Marrakesh (News 1st); The Common Framework is starting to deliver, even if still too slowly said Kristalina Georgieva, the Managing Director of the International Monetary Fund ahead of the IMF and World Bank Annual Meetings in Morocco.
"Together with the Indian G20 presidency and World Bank, we have set up the Global Sovereign Debt Roundtable, which brings together public and private creditors and debtor countries," she said last week.
Noting the fact that Sri Lanka among other nations took several months to move from a staff-level agreement with the IMF to secure creditor assurances needed for approval for an IMF-supported bailout program, she stressed that faster progress is necessary, and "We're moving in the right direction."
She said more needs to be done to support vulnerable emerging and developing countries. "This is why we urgently need to strengthen the global financial safety net."
Common Framework:
The Common Framework is intended to deal with insolvency and protracted liquidity problems, along with the implementation of an IMF-supported reform program.
G20 official creditors—both traditional “Paris Club” creditors, such as France and the United States, and new creditors, such as China and India, overtook the Paris Club as lenders in the last decade—agreed to coordinate to provide debt relief consistent with the debtor’s capacity to pay and maintain essential spending needs.
The Common Framework requires private creditors to participate on comparable terms to overcome collective action challenges and ensure fair burden sharing.
Sri Lanka:
Sri Lanka is struggling with its worst financial crisis since its independence from Britain in 1948 after the country's foreign exchange reserves hit record lows and triggered its first foreign debt default last year.
The economic collapse triggered widespread protests and forced former president Gotabaya Rajapaksa to flee the country last July.
Pledging to put its mammoth debt burden on a sustainable track, Sri Lanka locked down a $2.9 billion bailout from the International Monetary Fund (IMF) in March, which was due for a first review in September.
The Sri Lankan government is also in the process of restructuring its foreign debt, which totals approximately US$51 billion. The government has already begun talks with foreign creditors, including the Paris Club and countries such as India and China.
The government's goal is to reduce its foreign debt by US$17 billion through restructuring. However, it is unclear how long this process will take or what the final terms of the restructuring will be.
Challenges
The Sri Lankan government faces a number of challenges in implementing its debt restructuring programs. One challenge is getting all of its creditors to agree to the terms of the restructuring. Another challenge is the potential impact of the restructuring on the domestic economy.
The government has stated that it is committed to protecting the interests of all creditors and to minimizing the impact of the restructuring on the domestic economy. However, it is unclear how it will be able to achieve both of these goals.
Latest Developments:
As of October 9, 2023, the Sri Lankan government is still in the process of implementing its debt restructuring programs. It is expected to take several months to complete the restructuring process.
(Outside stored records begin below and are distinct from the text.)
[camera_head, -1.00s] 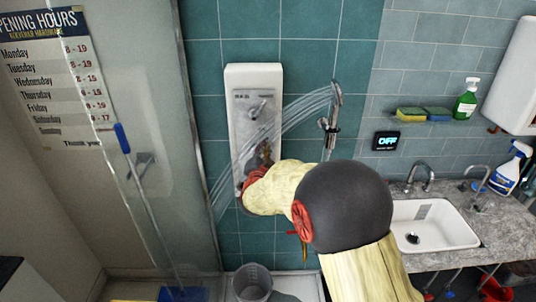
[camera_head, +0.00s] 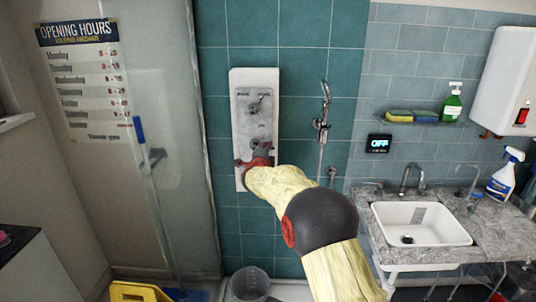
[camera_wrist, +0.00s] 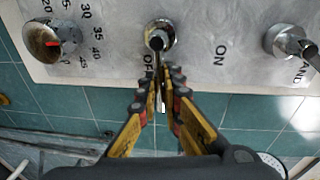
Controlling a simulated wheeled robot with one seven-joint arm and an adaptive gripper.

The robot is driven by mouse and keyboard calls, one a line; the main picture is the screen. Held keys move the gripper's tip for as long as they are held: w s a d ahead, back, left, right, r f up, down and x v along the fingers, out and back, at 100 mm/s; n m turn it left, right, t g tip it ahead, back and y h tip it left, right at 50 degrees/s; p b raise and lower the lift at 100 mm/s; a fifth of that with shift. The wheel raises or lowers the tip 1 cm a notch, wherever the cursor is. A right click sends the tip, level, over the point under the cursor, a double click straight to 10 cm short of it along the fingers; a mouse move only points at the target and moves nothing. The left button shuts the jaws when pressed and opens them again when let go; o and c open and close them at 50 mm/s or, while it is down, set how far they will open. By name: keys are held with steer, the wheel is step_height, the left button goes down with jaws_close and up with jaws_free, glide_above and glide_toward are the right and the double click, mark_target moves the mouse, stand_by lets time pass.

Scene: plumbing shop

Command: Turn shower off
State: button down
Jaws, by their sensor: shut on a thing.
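The white shower panel (camera_head: 240,95) with a metal face hangs on the teal tiled wall in the head view. In the wrist view its middle valve knob (camera_wrist: 157,38) has a short lever pointing down, beside the word OFF; the word ON is to its right. My gripper (camera_wrist: 166,88) is shut on this lever, its yellow and black fingers on either side of it. In the head view my arm covers the panel's lower part. The hand shower (camera_head: 325,92) hangs in its holder right of the panel, and no water shows from it.
A temperature dial (camera_wrist: 52,42) and another lever valve (camera_wrist: 288,40) flank the middle knob. A glass screen (camera_head: 185,200) stands left of the panel. A grey bucket (camera_head: 249,284) is below. A sink (camera_head: 440,232) and counter are at the right.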

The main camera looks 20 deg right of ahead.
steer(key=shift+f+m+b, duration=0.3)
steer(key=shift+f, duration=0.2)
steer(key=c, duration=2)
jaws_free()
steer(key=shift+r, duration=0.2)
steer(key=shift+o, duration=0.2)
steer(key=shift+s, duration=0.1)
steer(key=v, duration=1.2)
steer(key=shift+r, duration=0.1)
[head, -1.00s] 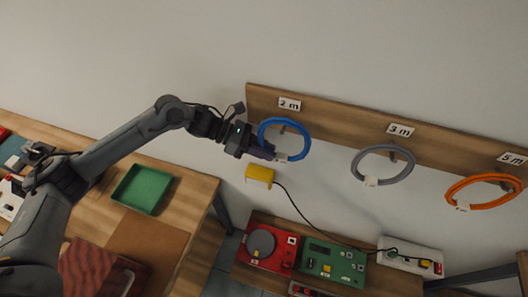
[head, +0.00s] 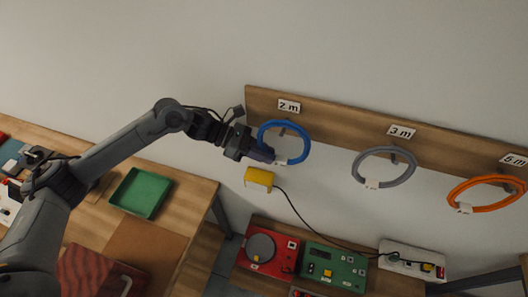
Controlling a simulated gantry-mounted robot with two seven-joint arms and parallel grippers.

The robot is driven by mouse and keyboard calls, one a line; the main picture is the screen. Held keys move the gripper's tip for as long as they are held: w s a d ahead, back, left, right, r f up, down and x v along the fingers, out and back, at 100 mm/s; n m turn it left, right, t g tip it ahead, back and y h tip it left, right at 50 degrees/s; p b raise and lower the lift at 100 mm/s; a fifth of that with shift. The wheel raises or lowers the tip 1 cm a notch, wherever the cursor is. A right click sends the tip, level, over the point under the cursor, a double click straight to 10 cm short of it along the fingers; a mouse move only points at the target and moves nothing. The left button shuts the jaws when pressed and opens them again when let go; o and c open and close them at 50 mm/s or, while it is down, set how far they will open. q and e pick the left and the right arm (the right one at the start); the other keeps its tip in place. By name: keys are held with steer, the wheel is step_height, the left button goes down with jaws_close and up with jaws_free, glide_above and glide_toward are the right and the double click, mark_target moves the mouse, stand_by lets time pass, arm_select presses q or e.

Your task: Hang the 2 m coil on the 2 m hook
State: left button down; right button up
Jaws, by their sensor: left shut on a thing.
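The blue coil (head: 305,140) is a ring with a small white tag, in front of the wooden board under the "2 m" label (head: 289,106). My left gripper (head: 268,154) is shut on the coil at its lower left side. The 2 m hook (head: 283,131) shows only as a small peg within the ring's opening, below the label. I cannot tell whether the coil rests on it. My right gripper is not in view.
A grey coil (head: 411,165) hangs under "3 m" and an orange coil (head: 485,208) under "5 m" on the same board (head: 345,125). A yellow box (head: 259,177) with a black cable is just below my gripper. A green tray (head: 140,193) lies on the left table.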

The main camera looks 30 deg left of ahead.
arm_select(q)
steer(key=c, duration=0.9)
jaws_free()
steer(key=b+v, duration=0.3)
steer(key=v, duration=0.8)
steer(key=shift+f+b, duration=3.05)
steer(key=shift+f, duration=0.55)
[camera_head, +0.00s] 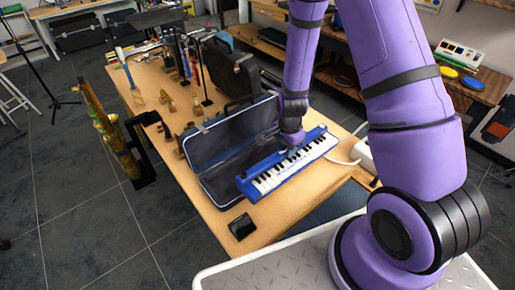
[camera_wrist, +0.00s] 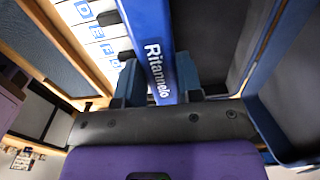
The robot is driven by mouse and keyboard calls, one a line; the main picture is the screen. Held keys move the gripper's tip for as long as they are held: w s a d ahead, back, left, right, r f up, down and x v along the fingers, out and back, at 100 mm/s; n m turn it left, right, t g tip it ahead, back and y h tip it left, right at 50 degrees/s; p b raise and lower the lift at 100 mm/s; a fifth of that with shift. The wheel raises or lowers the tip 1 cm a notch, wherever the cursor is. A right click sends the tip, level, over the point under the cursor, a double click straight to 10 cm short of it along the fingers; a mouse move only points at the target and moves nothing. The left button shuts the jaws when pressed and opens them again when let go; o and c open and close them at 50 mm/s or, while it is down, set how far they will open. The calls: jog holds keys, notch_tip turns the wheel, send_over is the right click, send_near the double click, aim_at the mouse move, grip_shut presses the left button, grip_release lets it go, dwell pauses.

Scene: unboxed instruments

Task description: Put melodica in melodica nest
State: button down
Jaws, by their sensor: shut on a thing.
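The melodica (camera_head: 287,164) is blue with white and black keys. In the head view it is at the right side of the open case, at a slant. In the wrist view its blue body (camera_wrist: 152,50) with the word "Ritannelo" runs between my fingers. My gripper (camera_head: 290,148) is shut on the melodica near its middle, from above. The melodica nest appears to be the dark-lined hollow of the open blue case (camera_head: 210,190); the melodica and my arm hide part of it. I cannot tell whether the melodica touches the case.
The case lid (camera_head: 205,137) stands open on the left. A small black block (camera_head: 241,227) is near the table's front edge. A black case (camera_head: 232,70) and small wooden pieces stand farther back. A white cable and adapter (camera_head: 364,154) lie at right.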

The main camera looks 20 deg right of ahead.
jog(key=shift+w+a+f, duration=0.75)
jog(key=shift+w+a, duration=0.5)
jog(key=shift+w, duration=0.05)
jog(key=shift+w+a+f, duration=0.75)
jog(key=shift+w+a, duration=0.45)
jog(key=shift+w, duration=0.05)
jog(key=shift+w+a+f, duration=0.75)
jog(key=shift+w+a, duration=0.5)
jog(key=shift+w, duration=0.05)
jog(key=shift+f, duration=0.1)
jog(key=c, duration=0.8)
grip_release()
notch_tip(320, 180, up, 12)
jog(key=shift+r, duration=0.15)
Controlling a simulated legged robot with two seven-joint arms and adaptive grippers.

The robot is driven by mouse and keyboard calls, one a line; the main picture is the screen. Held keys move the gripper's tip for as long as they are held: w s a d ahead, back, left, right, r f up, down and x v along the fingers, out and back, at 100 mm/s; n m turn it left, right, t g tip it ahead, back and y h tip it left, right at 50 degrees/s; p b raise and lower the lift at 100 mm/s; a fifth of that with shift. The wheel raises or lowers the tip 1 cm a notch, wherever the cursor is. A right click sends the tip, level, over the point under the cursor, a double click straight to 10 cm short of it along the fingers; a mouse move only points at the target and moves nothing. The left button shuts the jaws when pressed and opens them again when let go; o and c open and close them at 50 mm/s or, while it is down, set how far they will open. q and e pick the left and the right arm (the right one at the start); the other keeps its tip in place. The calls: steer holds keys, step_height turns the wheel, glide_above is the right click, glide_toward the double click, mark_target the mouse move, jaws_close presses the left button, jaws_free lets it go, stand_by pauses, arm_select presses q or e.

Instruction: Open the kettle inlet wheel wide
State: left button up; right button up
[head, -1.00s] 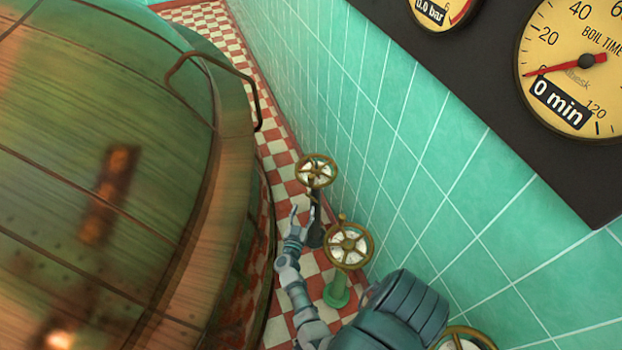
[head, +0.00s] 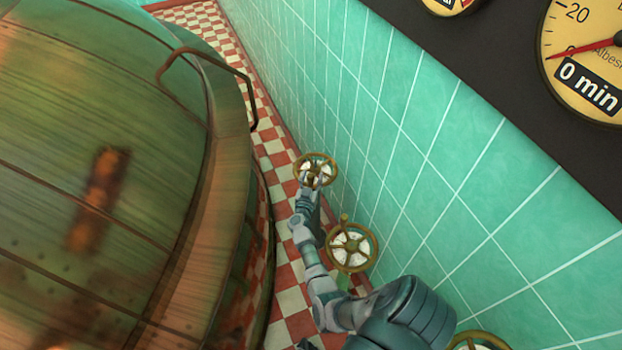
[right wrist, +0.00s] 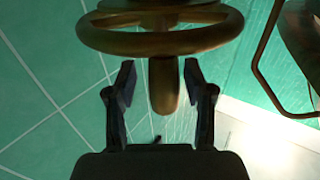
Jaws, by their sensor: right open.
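A brass handwheel (head: 330,163) with a pale hub area stands by the tiled wall, the farthest of the wheels in the head view. My right gripper (head: 313,182) is at its near side and partly covers it. In the right wrist view the wheel's rim (right wrist: 160,40) crosses the top, and its rounded knob (right wrist: 164,92) hangs down between the fingers. My right gripper (right wrist: 158,82) is open, one finger on each side of the knob, with gaps showing on both sides. My left gripper is not in view.
A second brass wheel (head: 352,263) stands close beside my right forearm, and a third (head: 478,342) is at the bottom edge. The large copper kettle (head: 100,200) fills the left, with a bar handle (head: 246,88). A gauge panel (head: 500,60) hangs upper right.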

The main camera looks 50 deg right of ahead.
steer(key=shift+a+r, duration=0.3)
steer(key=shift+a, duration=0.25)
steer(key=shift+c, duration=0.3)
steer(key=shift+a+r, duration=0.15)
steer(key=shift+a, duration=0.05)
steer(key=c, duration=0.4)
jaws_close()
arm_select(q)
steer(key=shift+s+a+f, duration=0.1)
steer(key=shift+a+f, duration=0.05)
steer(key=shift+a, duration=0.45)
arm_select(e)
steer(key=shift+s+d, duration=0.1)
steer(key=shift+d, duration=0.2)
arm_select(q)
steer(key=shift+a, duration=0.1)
In the meantime, the government is continuing to implement its IMF-backed reform program, which aims to stabilize the economy and pave the way for sustainable growth.
The success of the debt restructuring programs is crucial to Sri Lanka's economic recovery. If the government is able to successfully restructure its debt, it will be able to reduce its debt burden and free up resources to invest in essential services and infrastructure.